▶ [Requirement]: Without altering anything, repeat each of the records.

··· Raw records

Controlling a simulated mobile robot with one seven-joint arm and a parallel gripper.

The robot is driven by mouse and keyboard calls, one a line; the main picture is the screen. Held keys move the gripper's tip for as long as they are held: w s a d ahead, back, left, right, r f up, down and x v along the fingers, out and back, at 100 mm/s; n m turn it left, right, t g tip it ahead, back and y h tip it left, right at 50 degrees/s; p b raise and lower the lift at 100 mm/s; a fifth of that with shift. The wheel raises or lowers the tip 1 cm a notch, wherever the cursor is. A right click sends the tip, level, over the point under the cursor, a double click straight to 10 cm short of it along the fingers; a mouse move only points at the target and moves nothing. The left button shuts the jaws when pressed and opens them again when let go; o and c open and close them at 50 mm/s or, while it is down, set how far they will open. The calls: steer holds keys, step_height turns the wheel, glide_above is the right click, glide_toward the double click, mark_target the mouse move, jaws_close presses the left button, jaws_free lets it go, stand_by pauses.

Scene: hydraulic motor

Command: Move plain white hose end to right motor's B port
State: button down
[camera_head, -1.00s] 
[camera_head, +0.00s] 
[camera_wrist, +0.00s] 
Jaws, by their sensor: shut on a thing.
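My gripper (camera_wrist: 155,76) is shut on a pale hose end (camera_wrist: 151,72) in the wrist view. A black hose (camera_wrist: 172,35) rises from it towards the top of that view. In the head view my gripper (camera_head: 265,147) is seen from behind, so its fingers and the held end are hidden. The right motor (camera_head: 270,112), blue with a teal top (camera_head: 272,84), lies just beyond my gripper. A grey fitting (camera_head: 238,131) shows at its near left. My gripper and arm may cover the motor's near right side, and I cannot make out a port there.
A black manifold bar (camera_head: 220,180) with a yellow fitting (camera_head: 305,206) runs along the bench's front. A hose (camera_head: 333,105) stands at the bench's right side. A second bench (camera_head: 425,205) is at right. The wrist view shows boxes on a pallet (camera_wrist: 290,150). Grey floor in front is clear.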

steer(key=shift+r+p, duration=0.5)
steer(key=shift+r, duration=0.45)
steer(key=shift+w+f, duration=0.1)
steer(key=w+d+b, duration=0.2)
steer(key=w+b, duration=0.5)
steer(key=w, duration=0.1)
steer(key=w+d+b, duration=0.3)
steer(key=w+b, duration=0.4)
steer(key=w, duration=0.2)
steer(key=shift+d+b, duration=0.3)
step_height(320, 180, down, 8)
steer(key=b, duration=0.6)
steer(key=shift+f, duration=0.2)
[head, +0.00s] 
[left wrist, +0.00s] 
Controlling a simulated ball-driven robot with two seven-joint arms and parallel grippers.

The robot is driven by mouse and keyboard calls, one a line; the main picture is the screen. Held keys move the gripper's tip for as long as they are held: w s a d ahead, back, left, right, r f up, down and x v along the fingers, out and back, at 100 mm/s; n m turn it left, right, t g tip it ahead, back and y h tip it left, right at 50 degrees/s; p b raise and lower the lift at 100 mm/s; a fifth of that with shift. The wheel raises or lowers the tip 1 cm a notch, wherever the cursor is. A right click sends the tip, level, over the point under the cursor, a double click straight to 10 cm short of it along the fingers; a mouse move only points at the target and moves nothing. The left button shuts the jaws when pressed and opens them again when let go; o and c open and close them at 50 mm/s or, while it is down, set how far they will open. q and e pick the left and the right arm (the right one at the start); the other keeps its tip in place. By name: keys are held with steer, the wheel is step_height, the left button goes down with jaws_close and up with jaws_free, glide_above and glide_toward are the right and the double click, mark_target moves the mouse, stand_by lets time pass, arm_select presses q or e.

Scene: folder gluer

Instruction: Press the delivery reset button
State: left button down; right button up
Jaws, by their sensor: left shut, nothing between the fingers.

······

▶ [Result of this task]:
Controlling a simulated mobile robot with one seven-joint arm and a parallel gripper.

The robot is driven by mouse and keyboard calls, one a line; the main picture is the screen. Held keys move the gripper's tip for as long as they are held: w s a d ahead, back, left, right, r f up, down and x v along the fingers, out and back, at 100 mm/s; n m turn it left, right, t g tip it ahead, back and y h tip it left, right at 50 degrees/s; p b raise and lower the lift at 100 mm/s; a fifth of that with shift. The wheel raises or lowers the tip 1 cm a notch, wherever the cursor is. A right click sends the tip, level, over the point under the cursor, a double click straight to 10 cm short of it along the fingers; a mouse move only points at the target and moves nothing. The left button shuts the jaws when pressed and opens them again when let go; o and c open and close them at 50 mm/s or, while it is down, set how far they will open. The calls: steer holds keys, step_height turns the wheel, glide_above is the right click, glide_toward the double click, mark_target the mouse move, jaws_close presses the left button, jaws_free lets it go, stand_by pauses.

Scene: hydraulic motor

Command: Move plain white hose end to right motor's B port
State: button down
[camera_head, -1.00s] 
[camera_head, +0.00s] 
[camera_wrist, +0.00s] 
Jaws, by their sensor: shut on a thing.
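My gripper (camera_wrist: 155,76) is shut on a pale hose end (camera_wrist: 151,72) in the wrist view. A black hose (camera_wrist: 172,35) rises from it towards the top of that view. In the head view my gripper (camera_head: 265,147) is seen from behind, so its fingers and the held end are hidden. The right motor (camera_head: 270,112), blue with a teal top (camera_head: 272,84), lies just beyond my gripper. A grey fitting (camera_head: 238,131) shows at its near left. My gripper and arm may cover the motor's near right side, and I cannot make out a port there.
A black manifold bar (camera_head: 220,180) with a yellow fitting (camera_head: 305,206) runs along the bench's front. A hose (camera_head: 333,105) stands at the bench's right side. A second bench (camera_head: 425,205) is at right. The wrist view shows boxes on a pallet (camera_wrist: 290,150). Grey floor in front is clear.

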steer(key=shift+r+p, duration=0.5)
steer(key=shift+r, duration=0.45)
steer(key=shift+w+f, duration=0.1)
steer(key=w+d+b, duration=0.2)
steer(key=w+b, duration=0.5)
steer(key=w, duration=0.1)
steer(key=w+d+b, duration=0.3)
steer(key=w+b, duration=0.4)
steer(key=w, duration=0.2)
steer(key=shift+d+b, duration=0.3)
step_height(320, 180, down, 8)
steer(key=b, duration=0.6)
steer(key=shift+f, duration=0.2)
[head, +0.00s] 
[left wrist, +0.00s] 
Controlling a simulated ball-driven robot with two seven-joint arms and parallel grippers.

The robot is driven by mouse and keyboard calls, one a line; the main picture is the screen. Held keys move the gripper's tip for as long as they are held: w s a d ahead, back, left, right, r f up, down and x v along the fingers, out and back, at 100 mm/s; n m turn it left, right, t g tip it ahead, back and y h tip it left, right at 50 degrees/s; p b raise and lower the lift at 100 mm/s; a fifth of that with shift. The wheel raises or lowers the tip 1 cm a notch, wherever the cursor is. A right click sends the tip, level, over the point under the cursor, a double click straight to 10 cm short of it along the fingers; a mouse move only points at the target and moves nothing. The left button shuts the jaws when pressed and opens them again when let go; o and c open and close them at 50 mm/s or, while it is down, set how far they will open. q and e pick the left and the right arm (the right one at the start); the other keeps its tip in place. By name: keys are held with steer, the wheel is step_height, the left button goes down with jaws_close and up with jaws_free, glide_above and glide_toward are the right and the double click, mark_target moves the mouse, stand_by lets time pass, arm_select presses q or e.

Scene: folder gluer

Instruction: Press the delivery reset button
State: left button down; right button up
Jaws, by their sensor: left shut, nothing between the fingers.

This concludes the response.